После провала заговора шевалье де Ружвиль скрылся, а Мишонис был схвачен и в июне 1794 года гильотинирован.
Во всём случившемся была немалая «заслуга» трусишки Лепитра.
* * *Драматические события с королевской семьёй превратят хромоногого Лепитра в неврастеника и человека, склонного к запоям. На его глазах разыгрывалась трагедия, которую, если бы не его трусость, можно было бы избежать.
1 августа 1793 года по решению Конвента Мария-Антуанетта будет предана суду Революционного трибунала. На следующий день декрет объявили бывшей королеве. При зачитывании документа на лице вдовы Луи Капета не дрогнул ни один мускул. После гибели супруга и изоляции малолетнего дофина (за месяц до решения Конвента) эту женщину уже вряд ли что могло озадачить или испугать. Попрощавшись с дочерью, вдова поручила детей принцессе Елизавете. Потом взяла узел с платьями и отправилась вслед за муниципальными чиновниками. Проходя через калитку, королева сильно ушиблась головой о перекладину; из раны стала сочиться кровь. Кто-то из чиновников поинтересовался, не сильно ли та ударилась головой?
– Теперь мне вряд ли что может сделать больно…
Марию-Антуанетту поместят в Консьержери[7].
Всё это время королева даже не всплакнула. Она давно поняла, что земной крест, который ей выпало нести, следовало донести до конца, с гордо поднятой головой. Что эта женщина видела в этой жизни? Простые смертные считали, будто, кроме радостей, нарядов и великосветских балов, в жизни избалованной аристократки не было ничего. Но как они все ошибались! О, если бы люди знали, что таилось за ширмой кажущегося благополучия.
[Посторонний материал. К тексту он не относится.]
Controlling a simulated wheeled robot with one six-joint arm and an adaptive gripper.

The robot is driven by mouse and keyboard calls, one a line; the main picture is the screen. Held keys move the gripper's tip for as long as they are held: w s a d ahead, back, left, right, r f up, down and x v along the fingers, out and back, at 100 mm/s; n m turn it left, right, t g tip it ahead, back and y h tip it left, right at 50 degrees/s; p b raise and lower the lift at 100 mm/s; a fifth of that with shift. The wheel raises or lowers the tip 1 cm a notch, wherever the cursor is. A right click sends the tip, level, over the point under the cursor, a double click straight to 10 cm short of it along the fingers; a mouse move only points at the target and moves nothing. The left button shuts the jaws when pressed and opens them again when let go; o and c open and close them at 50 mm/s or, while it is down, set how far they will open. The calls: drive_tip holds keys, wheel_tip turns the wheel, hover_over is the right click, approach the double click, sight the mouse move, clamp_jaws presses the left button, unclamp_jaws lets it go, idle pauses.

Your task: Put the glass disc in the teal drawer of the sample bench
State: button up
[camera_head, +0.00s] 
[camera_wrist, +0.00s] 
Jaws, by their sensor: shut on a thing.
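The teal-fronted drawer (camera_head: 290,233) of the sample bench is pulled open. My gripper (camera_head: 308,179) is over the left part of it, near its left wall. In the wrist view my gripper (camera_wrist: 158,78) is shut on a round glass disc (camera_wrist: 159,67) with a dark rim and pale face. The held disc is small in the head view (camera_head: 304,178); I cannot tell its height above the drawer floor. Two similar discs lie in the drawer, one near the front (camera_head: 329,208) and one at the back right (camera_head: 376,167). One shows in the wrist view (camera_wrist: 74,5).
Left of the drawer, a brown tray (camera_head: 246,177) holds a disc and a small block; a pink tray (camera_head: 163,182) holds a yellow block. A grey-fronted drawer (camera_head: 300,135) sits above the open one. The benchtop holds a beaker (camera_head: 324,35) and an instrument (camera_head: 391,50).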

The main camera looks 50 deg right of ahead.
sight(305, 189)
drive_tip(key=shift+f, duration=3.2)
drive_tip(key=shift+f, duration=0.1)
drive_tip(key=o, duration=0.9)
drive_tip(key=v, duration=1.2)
Всё посыпалось уже в день свадьбы французского дофина и австрийской принцессы. После того как Реймсский архиепископ окропил брачное ложе святой водой, все удалились. Вместе со всеми вышел и… дофин. Первую брачную ночь Мария-Антуанетта провела в одиночестве! Слабая попытка овладеть новобрачной на следующую ночь окончилась для бестолкового мужа досадным поражением. Будущий Людовик XVI сделает в дневнике обычную для него запись: «Ничего». Так с этим «ничего» Мария-Антуанетта, даже став королевой, проживёт все дни супружеской жизни. Правда, ещё будут дети, но они – совсем другое…
Тюремный смотритель Ришар и его супруга встретили августейшую узницу с уважением и сочувствием. Мало того, первую ночь в тюрьме королева провела в комнате смотрителя. Зато в последующие до казни дни вдове пришлось довольствоваться камерой, разделённой пополам: по соседству разместились охранники-жандармы.
Такая учтивость будет стоить чете Ришаров свободы. Вскоре мужа и жену, а также двух чиновников (мы о них говорили), имевших доступ к королеве, арестуют, обвинив в заговоре. Удалят даже служанку. После этого содержание станет ещё хуже – узницу переведут в более тесную каморку, где надзор окажется намного строже.
22 вандемьера (13 октября 1793 года) вдову Капета вызвали в суд. Обвинения (главным обвинителем был некто Фукье-Тенвиль) оказались тяжёлыми – от заговора против Франции до написания контрреволюционных сочинений.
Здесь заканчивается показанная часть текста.